Dataset -
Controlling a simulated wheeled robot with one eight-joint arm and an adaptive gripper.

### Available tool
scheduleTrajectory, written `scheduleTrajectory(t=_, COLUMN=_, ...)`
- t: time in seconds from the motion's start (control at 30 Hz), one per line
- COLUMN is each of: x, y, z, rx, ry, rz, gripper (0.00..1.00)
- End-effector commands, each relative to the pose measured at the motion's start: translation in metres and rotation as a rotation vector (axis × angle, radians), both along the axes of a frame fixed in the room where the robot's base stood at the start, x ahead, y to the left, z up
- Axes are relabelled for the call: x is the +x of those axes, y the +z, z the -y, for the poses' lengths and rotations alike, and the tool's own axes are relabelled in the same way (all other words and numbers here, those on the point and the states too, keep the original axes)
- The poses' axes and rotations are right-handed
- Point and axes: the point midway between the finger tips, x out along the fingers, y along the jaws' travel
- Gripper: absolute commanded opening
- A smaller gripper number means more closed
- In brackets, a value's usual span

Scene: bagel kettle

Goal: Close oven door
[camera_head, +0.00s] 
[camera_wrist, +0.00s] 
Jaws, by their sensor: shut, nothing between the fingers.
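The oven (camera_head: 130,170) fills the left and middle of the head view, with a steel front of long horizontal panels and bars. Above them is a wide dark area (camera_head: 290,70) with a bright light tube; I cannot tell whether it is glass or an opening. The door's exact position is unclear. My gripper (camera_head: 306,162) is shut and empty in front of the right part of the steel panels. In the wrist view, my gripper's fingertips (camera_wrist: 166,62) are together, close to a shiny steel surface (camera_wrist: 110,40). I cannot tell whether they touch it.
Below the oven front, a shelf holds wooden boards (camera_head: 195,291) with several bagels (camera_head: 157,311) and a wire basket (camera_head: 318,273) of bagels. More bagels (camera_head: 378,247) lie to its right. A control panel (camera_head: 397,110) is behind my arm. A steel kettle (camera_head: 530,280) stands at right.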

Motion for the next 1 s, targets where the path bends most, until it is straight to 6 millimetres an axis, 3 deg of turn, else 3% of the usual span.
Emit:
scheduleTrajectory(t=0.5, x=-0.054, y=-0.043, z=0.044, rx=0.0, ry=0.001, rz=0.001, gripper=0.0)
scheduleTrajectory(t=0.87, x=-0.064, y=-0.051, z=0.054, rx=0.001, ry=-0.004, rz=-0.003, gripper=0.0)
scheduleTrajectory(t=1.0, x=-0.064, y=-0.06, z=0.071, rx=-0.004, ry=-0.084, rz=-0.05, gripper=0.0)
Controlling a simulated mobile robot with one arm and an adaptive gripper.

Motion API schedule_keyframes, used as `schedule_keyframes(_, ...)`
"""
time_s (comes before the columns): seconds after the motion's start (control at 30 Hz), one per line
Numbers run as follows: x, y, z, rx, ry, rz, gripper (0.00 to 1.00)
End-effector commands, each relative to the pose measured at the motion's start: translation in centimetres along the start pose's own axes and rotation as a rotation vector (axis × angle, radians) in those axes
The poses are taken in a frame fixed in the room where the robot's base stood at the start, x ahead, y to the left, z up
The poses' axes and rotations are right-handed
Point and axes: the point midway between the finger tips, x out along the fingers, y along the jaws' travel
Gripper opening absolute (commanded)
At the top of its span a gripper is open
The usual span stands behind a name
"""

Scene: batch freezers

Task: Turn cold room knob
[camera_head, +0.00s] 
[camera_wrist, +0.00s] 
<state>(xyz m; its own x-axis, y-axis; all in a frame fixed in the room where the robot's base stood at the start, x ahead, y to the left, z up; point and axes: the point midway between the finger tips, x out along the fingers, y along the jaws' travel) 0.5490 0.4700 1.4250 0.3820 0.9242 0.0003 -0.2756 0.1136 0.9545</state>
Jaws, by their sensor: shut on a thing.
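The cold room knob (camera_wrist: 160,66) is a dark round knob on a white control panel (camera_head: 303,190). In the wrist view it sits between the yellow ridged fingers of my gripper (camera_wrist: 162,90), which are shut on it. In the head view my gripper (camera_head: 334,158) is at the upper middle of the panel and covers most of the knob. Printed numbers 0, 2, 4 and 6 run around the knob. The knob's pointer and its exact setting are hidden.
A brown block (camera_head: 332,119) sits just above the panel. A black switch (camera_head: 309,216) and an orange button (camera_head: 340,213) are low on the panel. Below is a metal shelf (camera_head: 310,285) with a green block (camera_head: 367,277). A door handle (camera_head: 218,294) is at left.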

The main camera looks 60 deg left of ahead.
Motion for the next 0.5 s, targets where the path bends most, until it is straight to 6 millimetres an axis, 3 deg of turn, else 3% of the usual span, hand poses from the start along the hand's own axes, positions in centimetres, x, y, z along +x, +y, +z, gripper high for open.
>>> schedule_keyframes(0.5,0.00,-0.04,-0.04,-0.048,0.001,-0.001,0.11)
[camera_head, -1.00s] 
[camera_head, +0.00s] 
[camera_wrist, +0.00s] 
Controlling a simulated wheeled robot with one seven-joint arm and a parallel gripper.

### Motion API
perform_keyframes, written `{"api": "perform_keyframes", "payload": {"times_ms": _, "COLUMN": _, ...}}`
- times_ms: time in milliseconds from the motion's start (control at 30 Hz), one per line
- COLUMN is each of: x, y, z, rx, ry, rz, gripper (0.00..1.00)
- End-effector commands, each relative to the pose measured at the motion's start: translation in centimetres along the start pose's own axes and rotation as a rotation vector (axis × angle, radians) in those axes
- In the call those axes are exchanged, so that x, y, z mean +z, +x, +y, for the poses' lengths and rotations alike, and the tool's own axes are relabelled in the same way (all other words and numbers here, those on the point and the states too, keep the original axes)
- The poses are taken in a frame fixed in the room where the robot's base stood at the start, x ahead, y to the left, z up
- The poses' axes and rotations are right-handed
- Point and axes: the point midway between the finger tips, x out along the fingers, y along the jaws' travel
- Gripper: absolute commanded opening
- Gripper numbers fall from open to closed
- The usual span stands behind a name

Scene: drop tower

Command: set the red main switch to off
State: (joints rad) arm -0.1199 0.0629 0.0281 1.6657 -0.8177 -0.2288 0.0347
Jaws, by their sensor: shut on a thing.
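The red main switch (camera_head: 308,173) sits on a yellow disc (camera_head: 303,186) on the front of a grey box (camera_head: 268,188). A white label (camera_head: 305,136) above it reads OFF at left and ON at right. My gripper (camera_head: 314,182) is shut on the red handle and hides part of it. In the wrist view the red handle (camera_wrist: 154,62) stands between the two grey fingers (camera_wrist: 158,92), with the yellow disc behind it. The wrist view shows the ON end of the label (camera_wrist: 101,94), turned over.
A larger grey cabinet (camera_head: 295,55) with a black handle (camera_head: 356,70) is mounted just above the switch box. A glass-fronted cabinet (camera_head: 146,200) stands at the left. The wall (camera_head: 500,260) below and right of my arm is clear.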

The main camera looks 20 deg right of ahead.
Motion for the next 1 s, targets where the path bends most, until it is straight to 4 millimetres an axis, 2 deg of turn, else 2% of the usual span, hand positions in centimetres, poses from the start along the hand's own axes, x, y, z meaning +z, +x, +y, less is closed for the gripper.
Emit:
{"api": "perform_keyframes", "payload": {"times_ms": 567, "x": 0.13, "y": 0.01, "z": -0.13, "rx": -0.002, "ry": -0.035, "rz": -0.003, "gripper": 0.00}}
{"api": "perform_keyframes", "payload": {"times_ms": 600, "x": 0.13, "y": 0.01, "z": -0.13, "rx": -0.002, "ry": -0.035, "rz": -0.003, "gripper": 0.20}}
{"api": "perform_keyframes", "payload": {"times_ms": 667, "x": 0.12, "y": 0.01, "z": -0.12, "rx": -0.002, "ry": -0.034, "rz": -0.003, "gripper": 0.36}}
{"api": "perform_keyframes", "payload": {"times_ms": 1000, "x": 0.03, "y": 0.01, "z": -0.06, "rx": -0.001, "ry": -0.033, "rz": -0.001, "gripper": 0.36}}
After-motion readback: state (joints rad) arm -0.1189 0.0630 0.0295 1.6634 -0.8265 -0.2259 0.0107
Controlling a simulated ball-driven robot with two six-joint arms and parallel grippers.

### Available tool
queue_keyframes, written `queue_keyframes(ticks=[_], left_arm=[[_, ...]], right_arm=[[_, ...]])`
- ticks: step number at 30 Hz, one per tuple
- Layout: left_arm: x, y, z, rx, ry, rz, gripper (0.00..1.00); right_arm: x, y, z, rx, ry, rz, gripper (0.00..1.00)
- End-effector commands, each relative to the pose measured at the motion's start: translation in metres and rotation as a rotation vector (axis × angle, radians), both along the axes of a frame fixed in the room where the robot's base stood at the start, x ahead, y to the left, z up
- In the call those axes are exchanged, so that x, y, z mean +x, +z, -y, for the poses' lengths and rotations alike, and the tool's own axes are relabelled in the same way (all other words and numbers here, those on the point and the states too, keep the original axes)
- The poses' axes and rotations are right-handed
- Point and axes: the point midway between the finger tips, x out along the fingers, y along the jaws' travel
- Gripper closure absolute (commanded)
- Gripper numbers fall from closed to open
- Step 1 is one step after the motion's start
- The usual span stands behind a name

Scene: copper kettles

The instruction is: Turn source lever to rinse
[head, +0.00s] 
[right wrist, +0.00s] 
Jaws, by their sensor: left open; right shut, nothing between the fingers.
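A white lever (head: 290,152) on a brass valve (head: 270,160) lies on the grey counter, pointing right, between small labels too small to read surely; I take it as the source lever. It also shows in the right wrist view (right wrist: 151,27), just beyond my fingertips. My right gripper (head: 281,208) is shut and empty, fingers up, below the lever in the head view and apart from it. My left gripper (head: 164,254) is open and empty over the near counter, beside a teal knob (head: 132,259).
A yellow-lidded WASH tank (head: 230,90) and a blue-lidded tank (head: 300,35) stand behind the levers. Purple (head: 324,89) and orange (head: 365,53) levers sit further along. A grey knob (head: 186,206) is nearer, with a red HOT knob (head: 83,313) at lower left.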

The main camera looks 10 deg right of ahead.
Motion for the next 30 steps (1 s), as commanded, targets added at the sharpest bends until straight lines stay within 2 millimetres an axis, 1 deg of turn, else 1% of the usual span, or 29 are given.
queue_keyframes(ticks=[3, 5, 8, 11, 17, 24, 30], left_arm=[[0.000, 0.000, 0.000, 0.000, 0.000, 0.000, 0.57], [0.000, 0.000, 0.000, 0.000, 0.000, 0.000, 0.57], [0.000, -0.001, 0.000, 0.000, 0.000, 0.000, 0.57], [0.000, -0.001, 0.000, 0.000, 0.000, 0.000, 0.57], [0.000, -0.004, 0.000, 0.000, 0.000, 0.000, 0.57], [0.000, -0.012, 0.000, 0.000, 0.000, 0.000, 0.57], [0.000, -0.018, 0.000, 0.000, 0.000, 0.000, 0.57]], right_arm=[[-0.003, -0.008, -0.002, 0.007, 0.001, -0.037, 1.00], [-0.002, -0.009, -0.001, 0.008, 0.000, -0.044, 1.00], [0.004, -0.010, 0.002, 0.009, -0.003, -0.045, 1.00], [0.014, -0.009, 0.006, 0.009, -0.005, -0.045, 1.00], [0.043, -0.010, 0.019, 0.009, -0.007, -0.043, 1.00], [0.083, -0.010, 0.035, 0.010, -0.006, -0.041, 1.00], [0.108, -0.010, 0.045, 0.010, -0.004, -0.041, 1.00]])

Directive - Output exactly the lines running from the line containing "- Gripper numbers fall from closed to open" through the line containing "The main camera looks 10 deg right of ahead.", and only those lines.

Right answer -
- Gripper numbers fall from closed to open
- Step 1 is one step after the motion's start
- The usual span stands behind a name

Scene: copper kettles

The instruction is: Turn source lever to rinse
[head, +0.00s] 
[right wrist, +0.00s] 
Jaws, by their sensor: left open; right shut, nothing between the fingers.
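A white lever (head: 290,152) on a brass valve (head: 270,160) lies on the grey counter, pointing right, between small labels too small to read surely; I take it as the source lever. It also shows in the right wrist view (right wrist: 151,27), just beyond my fingertips. My right gripper (head: 281,208) is shut and empty, fingers up, below the lever in the head view and apart from it. My left gripper (head: 164,254) is open and empty over the near counter, beside a teal knob (head: 132,259).
A yellow-lidded WASH tank (head: 230,90) and a blue-lidded tank (head: 300,35) stand behind the levers. Purple (head: 324,89) and orange (head: 365,53) levers sit further along. A grey knob (head: 186,206) is nearer, with a red HOT knob (head: 83,313) at lower left.

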The main camera looks 10 deg right of ahead.

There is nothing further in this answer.